> **Exercise goal**: In your copy, leave out the pictures; write out all the data exactly.
----------------
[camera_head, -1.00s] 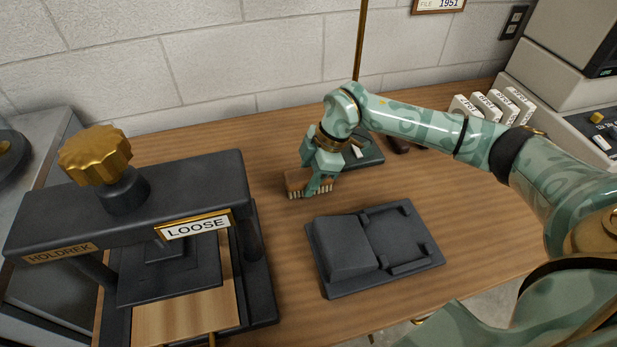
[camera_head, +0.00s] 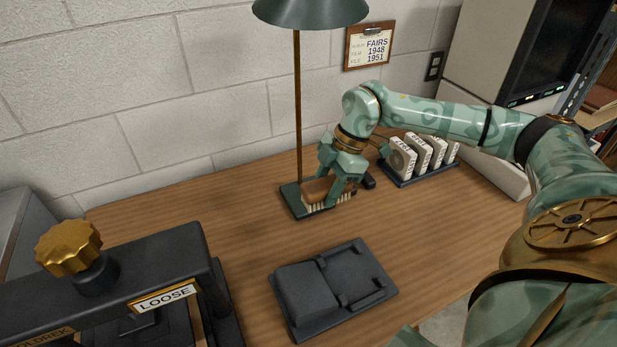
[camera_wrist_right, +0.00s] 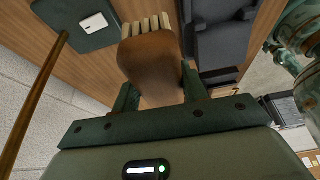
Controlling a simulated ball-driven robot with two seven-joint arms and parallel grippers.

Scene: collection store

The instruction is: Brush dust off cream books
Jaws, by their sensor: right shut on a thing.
----------------
> **Written solution**:
[camera_head, -1.00s] 
[camera_head, +0.00s] 
[camera_wrist_right, +0.00s] 
Controlling a simulated ball-driven robot with two seven-joint arms and parallel grippers.

Scene: collection store

The instruction is: Brush dust off cream books
Jaws, by their sensor: right shut on a thing.

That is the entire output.